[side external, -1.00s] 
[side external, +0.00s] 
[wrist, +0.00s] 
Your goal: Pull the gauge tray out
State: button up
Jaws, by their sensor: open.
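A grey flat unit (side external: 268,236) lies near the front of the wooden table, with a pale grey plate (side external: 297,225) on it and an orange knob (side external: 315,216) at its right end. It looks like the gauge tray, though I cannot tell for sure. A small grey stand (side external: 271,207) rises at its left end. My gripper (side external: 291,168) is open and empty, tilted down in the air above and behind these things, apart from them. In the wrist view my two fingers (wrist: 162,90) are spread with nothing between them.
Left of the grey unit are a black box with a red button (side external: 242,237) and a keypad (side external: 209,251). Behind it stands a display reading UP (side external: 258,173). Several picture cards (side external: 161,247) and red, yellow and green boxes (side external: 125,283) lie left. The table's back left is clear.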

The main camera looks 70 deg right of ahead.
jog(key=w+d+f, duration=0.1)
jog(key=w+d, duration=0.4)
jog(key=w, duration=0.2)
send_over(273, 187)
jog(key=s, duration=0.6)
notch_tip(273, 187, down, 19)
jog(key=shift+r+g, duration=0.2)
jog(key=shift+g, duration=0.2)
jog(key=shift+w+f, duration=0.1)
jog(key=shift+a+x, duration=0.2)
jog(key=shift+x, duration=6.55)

···

Retype the listing. Match it exactly.

→ **Written solution**:
[side external, -1.00s] 
[side external, +0.00s] 
[wrist, +0.00s] 
Your goal: Pull the gauge tray out
State: button up
Jaws, by their sensor: open.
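A grey flat unit (side external: 268,236) lies near the front of the wooden table, with a pale grey plate (side external: 297,225) on it and an orange knob (side external: 315,216) at its right end. It looks like the gauge tray, though I cannot tell for sure. A small grey stand (side external: 271,207) rises at its left end. My gripper (side external: 291,168) is open and empty, tilted down in the air above and behind these things, apart from them. In the wrist view my two fingers (wrist: 162,90) are spread with nothing between them.
Left of the grey unit are a black box with a red button (side external: 242,237) and a keypad (side external: 209,251). Behind it stands a display reading UP (side external: 258,173). Several picture cards (side external: 161,247) and red, yellow and green boxes (side external: 125,283) lie left. The table's back left is clear.

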The main camera looks 70 deg right of ahead.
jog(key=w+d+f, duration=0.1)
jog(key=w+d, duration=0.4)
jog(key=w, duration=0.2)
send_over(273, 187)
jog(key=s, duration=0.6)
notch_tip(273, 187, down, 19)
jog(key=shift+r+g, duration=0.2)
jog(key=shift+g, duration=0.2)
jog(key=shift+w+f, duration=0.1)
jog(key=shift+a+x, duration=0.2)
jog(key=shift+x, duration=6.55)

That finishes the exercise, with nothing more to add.